Similarly, companies can exploit big data to improve the customer experience: essentially, to generate positive impressions in users during interaction with products or services, so as to retain them or acquire new ones. Examples of big data, useful in this case, are feedback collected through simple forms, reviews in app stores, but also comments on social posts. Finally, from the analysis of data, it is possible to detect fraud attempts, which might follow recurring patterns, so as to improve the security of platforms such as exchanges.
Outside the world of the Internet, we find other examples to explain what big data is for.
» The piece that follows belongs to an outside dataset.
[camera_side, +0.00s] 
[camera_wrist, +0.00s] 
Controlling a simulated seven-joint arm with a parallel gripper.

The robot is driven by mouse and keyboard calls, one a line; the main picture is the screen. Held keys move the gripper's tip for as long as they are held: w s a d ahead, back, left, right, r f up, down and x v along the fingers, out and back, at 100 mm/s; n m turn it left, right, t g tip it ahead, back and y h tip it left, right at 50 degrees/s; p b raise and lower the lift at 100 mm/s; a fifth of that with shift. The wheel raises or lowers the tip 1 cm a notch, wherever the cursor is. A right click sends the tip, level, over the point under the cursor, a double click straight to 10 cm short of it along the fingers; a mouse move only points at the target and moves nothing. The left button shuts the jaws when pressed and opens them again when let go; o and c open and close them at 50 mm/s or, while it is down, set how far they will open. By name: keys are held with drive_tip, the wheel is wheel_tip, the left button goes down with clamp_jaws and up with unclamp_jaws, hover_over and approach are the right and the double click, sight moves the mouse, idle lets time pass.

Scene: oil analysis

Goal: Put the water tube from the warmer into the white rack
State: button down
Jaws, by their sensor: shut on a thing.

- Predictive maintenance: sensors that monitor the operation of cars produce unstructured data, accompanied by structured information such as year of registration, model or fuel type. Both examples of big data are useful to predict possible breakdowns, so that maintenance can be planned in advance.
- Management efficiency: in the industrial sector, megadata analysis is useful to improve processes in the production of consumer goods. For example, it is possible to monitor ‘return’ rates and general market demand in order to optimise future production.
These applications help us understand what big data is, but they also have important privacy implications. Current regulations oblige companies to warn customers when they would like to collect their data. Moreover, it should be possible to refuse: for example, every web page manages consents through cookie options, the files that record users’ preferences.
In the past, the misuse of big data has led to scandals such as Cambridge Analytica, which allegedly exploited information linked to many Facebook profiles to benefit Trump during the 2016 election. However, the application of blockchain technology to the internet, represented by Web3, should solve the problems of data ownership, giving new meaning and definition to big data.